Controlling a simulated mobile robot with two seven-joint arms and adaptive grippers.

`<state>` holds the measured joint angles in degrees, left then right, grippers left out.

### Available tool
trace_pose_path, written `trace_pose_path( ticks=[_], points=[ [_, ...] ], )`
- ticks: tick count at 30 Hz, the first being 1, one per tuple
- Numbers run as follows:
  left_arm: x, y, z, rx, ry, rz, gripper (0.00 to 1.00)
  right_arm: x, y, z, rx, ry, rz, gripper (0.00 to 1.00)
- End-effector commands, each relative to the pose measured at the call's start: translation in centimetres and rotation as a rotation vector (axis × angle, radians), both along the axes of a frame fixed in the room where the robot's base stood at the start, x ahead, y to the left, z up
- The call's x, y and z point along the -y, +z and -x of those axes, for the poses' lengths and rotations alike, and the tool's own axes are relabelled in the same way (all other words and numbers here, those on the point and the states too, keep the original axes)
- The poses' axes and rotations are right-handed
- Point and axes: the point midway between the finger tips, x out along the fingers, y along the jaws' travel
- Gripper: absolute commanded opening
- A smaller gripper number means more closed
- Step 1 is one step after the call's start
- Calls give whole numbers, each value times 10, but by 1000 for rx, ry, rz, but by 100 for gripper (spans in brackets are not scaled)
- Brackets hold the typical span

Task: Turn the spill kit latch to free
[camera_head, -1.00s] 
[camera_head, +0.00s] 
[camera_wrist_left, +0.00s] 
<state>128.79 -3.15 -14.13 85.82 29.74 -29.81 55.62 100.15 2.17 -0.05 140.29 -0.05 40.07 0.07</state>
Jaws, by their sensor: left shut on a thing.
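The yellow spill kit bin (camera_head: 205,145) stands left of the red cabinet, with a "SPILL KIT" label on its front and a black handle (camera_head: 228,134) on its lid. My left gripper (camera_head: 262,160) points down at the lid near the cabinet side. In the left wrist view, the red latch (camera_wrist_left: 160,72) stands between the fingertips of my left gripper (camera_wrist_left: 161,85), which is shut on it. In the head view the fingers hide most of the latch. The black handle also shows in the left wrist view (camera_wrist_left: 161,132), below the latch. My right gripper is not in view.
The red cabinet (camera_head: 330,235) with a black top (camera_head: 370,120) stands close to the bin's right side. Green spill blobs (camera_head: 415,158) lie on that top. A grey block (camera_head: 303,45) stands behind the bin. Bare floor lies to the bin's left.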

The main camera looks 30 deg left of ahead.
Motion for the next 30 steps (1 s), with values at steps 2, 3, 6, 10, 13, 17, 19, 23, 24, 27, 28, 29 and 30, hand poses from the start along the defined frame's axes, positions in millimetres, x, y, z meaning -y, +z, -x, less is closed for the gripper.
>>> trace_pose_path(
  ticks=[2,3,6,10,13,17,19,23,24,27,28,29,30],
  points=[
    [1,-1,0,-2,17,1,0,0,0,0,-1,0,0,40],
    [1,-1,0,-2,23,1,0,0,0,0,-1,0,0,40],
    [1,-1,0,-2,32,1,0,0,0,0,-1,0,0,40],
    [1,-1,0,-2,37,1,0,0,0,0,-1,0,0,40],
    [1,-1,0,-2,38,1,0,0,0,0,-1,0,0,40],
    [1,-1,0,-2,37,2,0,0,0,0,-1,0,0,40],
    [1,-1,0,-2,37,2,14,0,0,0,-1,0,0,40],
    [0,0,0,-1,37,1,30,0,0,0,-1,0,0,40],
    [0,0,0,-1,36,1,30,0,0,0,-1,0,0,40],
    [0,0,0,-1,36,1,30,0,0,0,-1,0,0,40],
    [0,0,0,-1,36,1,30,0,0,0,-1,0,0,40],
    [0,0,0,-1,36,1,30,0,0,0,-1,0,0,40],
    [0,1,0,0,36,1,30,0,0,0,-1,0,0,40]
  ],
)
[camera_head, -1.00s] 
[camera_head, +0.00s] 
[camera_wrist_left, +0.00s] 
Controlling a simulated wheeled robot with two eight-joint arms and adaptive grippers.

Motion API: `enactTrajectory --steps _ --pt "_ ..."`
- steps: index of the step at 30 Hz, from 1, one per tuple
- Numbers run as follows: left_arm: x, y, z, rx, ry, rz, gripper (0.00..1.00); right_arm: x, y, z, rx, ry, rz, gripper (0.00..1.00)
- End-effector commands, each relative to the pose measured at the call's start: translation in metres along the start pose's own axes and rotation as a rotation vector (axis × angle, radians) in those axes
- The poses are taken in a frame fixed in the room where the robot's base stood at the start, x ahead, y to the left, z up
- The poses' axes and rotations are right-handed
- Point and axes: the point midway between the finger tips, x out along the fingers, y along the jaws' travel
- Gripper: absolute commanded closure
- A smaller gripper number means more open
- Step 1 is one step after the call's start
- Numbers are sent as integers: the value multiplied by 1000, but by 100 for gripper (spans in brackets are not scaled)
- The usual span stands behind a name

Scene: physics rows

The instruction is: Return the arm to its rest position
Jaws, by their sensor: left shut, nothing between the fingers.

• **What to work on**: Output the entries exactly.

• **Full output**:
Controlling a simulated mobile robot with two seven-joint arms and adaptive grippers.

`<state>` holds the measured joint angles in degrees, left then right, grippers left out.

### Available tool
trace_pose_path, written `trace_pose_path( ticks=[_], points=[ [_, ...] ], )`
- ticks: tick count at 30 Hz, the first being 1, one per tuple
- Numbers run as follows:
  left_arm: x, y, z, rx, ry, rz, gripper (0.00 to 1.00)
  right_arm: x, y, z, rx, ry, rz, gripper (0.00 to 1.00)
- End-effector commands, each relative to the pose measured at the call's start: translation in centimetres and rotation as a rotation vector (axis × angle, radians), both along the axes of a frame fixed in the room where the robot's base stood at the start, x ahead, y to the left, z up
- The call's x, y and z point along the -y, +z and -x of those axes, for the poses' lengths and rotations alike, and the tool's own axes are relabelled in the same way (all other words and numbers here, those on the point and the states too, keep the original axes)
- The poses' axes and rotations are right-handed
- Point and axes: the point midway between the finger tips, x out along the fingers, y along the jaws' travel
- Gripper: absolute commanded opening
- A smaller gripper number means more closed
- Step 1 is one step after the call's start
- Calls give whole numbers, each value times 10, but by 1000 for rx, ry, rz, but by 100 for gripper (spans in brackets are not scaled)
- Brackets hold the typical span

Task: Turn the spill kit latch to free
[camera_head, -1.00s] 
[camera_head, +0.00s] 
[camera_wrist_left, +0.00s] 
<state>128.79 -3.15 -14.13 85.82 29.74 -29.81 55.62 100.15 2.17 -0.05 140.29 -0.05 40.07 0.07</state>
Jaws, by their sensor: left shut on a thing.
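The yellow spill kit bin (camera_head: 205,145) stands left of the red cabinet, with a "SPILL KIT" label on its front and a black handle (camera_head: 228,134) on its lid. My left gripper (camera_head: 262,160) points down at the lid near the cabinet side. In the left wrist view, the red latch (camera_wrist_left: 160,72) stands between the fingertips of my left gripper (camera_wrist_left: 161,85), which is shut on it. In the head view the fingers hide most of the latch. The black handle also shows in the left wrist view (camera_wrist_left: 161,132), below the latch. My right gripper is not in view.
The red cabinet (camera_head: 330,235) with a black top (camera_head: 370,120) stands close to the bin's right side. Green spill blobs (camera_head: 415,158) lie on that top. A grey block (camera_head: 303,45) stands behind the bin. Bare floor lies to the bin's left.

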The main camera looks 30 deg left of ahead.
Motion for the next 30 steps (1 s), with values at steps 2, 3, 6, 10, 13, 17, 19, 23, 24, 27, 28, 29 and 30, hand poses from the start along the defined frame's axes, positions in millimetres, x, y, z meaning -y, +z, -x, less is closed for the gripper.
>>> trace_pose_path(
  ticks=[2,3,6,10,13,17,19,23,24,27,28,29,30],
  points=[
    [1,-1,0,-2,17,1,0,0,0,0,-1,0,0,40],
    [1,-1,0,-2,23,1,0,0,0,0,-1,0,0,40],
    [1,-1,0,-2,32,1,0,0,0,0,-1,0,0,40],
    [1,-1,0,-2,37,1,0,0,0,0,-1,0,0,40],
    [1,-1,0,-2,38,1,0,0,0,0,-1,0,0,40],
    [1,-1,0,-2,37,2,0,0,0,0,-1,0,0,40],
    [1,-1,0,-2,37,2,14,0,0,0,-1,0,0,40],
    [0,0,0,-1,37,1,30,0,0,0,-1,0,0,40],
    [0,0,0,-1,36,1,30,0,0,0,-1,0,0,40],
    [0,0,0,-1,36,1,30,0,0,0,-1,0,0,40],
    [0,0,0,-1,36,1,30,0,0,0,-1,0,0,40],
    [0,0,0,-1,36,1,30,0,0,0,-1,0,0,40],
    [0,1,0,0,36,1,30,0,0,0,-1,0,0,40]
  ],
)
[camera_head, -1.00s] 
[camera_head, +0.00s] 
[camera_wrist_left, +0.00s] 
Controlling a simulated wheeled robot with two eight-joint arms and adaptive grippers.

Motion API: `enactTrajectory --steps _ --pt "_ ..."`
- steps: index of the step at 30 Hz, from 1, one per tuple
- Numbers run as follows: left_arm: x, y, z, rx, ry, rz, gripper (0.00..1.00); right_arm: x, y, z, rx, ry, rz, gripper (0.00..1.00)
- End-effector commands, each relative to the pose measured at the call's start: translation in metres along the start pose's own axes and rotation as a rotation vector (axis × angle, radians) in those axes
- The poses are taken in a frame fixed in the room where the robot's base stood at the start, x ahead, y to the left, z up
- The poses' axes and rotations are right-handed
- Point and axes: the point midway between the finger tips, x out along the fingers, y along the jaws' travel
- Gripper: absolute commanded closure
- A smaller gripper number means more open
- Step 1 is one step after the call's start
- Numbers are sent as integers: the value multiplied by 1000, but by 100 for gripper (spans in brackets are not scaled)
- The usual span stands behind a name

Scene: physics rows

The instruction is: Return the arm to its rest position
Jaws, by their sensor: left shut, nothing between the fingers.

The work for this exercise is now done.